Researchers at the University of Innsbruck in Austria have proposed a theory that the heating effect in quantum cascade lasers—semiconductor-based devices that emit infrared radiation—could be reversed through a modification of the thickness of semiconductor layers. The new theory may assist with the development of an internal cooling mechanism for certain types of lasers and other electronic equipment by harnessing the heat they produce instead of dissipating it.
According to Helmut Ritsch, head of the university’s Institute for Theoretical Physics, the lasers amplify electrical energy to produce infrared light by transferring electrons through a pattern of semiconductor layers.

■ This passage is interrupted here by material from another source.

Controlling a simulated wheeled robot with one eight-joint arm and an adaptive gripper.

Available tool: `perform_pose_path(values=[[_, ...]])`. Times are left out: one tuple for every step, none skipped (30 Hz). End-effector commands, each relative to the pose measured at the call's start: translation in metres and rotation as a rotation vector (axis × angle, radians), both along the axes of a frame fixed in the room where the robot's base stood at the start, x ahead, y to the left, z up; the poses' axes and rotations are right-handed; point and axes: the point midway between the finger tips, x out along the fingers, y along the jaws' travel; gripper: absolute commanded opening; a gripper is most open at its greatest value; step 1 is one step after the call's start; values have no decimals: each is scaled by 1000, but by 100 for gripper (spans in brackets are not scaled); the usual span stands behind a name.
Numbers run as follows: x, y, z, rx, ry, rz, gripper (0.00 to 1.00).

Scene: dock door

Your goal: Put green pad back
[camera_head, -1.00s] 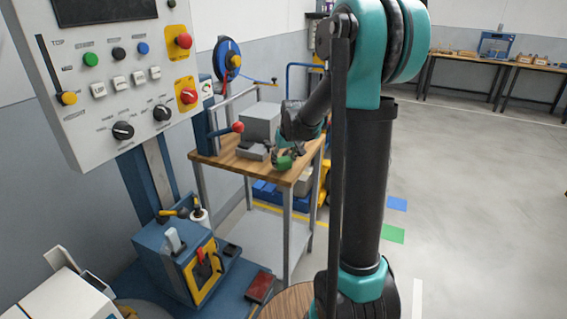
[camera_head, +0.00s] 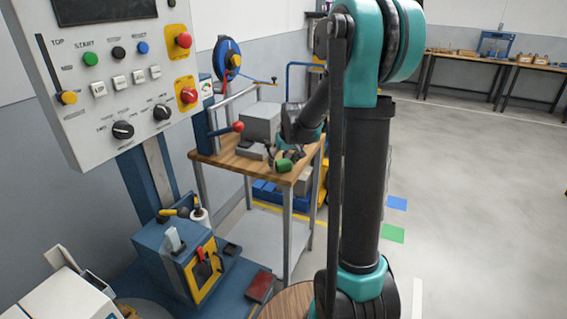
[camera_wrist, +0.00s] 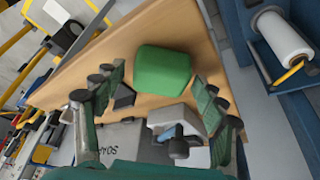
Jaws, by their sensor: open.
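The green pad (camera_wrist: 162,72), a rounded green block, lies on the wooden bench top near its edge in the wrist view. It also shows near the bench's front corner in the head view (camera_head: 284,165). My gripper (camera_wrist: 160,80) is open, with one finger to each side of the pad in the wrist picture and a gap between finger and pad on both sides. Nothing is held. In the head view my gripper (camera_head: 297,152) is just behind and above the pad, small and partly hidden by my arm.
The wooden bench (camera_head: 217,160) also carries a grey box (camera_head: 261,122) and a small grey fixture (camera_head: 251,150) close to the pad. A control panel (camera_head: 118,75) stands at left. A blue machine (camera_head: 190,262) is below it. The floor at right is clear, with blue and green markings.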

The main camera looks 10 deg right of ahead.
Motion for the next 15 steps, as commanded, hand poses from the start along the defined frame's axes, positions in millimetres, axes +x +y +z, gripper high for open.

“The electrons are transferred through this structure in a specific series of tunneling processes and quantum leaps, emitting coherent light particles … [that] collide with other particles [and] heat the laser,” he said.
The use of cooling devices is required to prevent the production of excessive heat, which can prevent the laser from emitting light.
Ritsch and Ph.D. student Kathrin Sandner believes the modification of the thickness in semiconductor layers will allow them to “drive” the movement of electrons. Sandner said it’s crucial to “spatially separate the cold and warm areas in the laser” in order to produce a circuit where light particles are emitted and heat is absorbed simultaneously. The researchers believe this concept can be used to produce lasers powered by heat and, according to Ritsch, develop “a completely new way [of] using heat in microchips in a beneficial way instead of having to dissipate it by cooling.”